>> BEGIN

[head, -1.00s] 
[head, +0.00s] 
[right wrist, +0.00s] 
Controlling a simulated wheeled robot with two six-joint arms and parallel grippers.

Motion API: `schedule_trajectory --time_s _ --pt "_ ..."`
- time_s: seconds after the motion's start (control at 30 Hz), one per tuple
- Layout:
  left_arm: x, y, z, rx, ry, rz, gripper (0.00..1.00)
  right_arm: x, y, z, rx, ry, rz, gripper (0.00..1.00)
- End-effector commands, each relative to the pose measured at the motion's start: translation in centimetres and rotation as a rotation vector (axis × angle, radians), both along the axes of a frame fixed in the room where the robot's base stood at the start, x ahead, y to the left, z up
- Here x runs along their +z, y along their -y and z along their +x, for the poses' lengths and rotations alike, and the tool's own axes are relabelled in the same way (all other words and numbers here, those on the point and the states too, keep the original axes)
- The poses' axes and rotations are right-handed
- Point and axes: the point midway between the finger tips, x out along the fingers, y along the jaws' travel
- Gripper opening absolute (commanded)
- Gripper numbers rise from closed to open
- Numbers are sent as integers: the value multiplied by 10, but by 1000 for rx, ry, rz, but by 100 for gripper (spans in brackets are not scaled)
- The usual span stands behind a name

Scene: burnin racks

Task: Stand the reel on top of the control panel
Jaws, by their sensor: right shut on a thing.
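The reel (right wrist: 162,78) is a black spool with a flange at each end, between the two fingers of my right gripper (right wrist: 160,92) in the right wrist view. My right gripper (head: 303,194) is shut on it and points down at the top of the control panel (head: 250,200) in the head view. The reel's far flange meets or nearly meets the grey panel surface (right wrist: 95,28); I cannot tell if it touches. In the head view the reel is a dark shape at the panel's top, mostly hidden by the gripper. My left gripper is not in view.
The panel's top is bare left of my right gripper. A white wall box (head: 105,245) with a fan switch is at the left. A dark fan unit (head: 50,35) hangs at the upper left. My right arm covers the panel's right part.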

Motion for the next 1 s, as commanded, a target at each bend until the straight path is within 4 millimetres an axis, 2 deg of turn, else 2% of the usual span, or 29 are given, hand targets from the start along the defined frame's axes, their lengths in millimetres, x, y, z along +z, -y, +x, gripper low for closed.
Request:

>> END

**Instruction**
Copy the data above exactly. Every line must be included.

**The solution**
[head, -1.00s] 
[head, +0.00s] 
[right wrist, +0.00s] 
Controlling a simulated wheeled robot with two six-joint arms and parallel grippers.

Motion API: `schedule_trajectory --time_s _ --pt "_ ..."`
- time_s: seconds after the motion's start (control at 30 Hz), one per tuple
- Layout:
  left_arm: x, y, z, rx, ry, rz, gripper (0.00..1.00)
  right_arm: x, y, z, rx, ry, rz, gripper (0.00..1.00)
- End-effector commands, each relative to the pose measured at the motion's start: translation in centimetres and rotation as a rotation vector (axis × angle, radians), both along the axes of a frame fixed in the room where the robot's base stood at the start, x ahead, y to the left, z up
- Here x runs along their +z, y along their -y and z along their +x, for the poses' lengths and rotations alike, and the tool's own axes are relabelled in the same way (all other words and numbers here, those on the point and the states too, keep the original axes)
- The poses' axes and rotations are right-handed
- Point and axes: the point midway between the finger tips, x out along the fingers, y along the jaws' travel
- Gripper opening absolute (commanded)
- Gripper numbers rise from closed to open
- Numbers are sent as integers: the value multiplied by 10, but by 1000 for rx, ry, rz, but by 100 for gripper (spans in brackets are not scaled)
- The usual span stands behind a name

Scene: burnin racks

Task: Stand the reel on top of the control panel
Jaws, by their sensor: right shut on a thing.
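The reel (right wrist: 162,78) is a black spool with a flange at each end, between the two fingers of my right gripper (right wrist: 160,92) in the right wrist view. My right gripper (head: 303,194) is shut on it and points down at the top of the control panel (head: 250,200) in the head view. The reel's far flange meets or nearly meets the grey panel surface (right wrist: 95,28); I cannot tell if it touches. In the head view the reel is a dark shape at the panel's top, mostly hidden by the gripper. My left gripper is not in view.
The panel's top is bare left of my right gripper. A white wall box (head: 105,245) with a fan switch is at the left. A dark fan unit (head: 50,35) hangs at the upper left. My right arm covers the panel's right part.

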Motion for the next 1 s, as commanded, a target at each bend until the straight path is within 4 millimetres an axis, 2 deg of turn, else 2% of the usual span, or 29 are given, hand targets from the start along the defined frame's axes, their lengths in millimetres, x, y, z along +z, -y, +x, gripper low for closed.
Request:

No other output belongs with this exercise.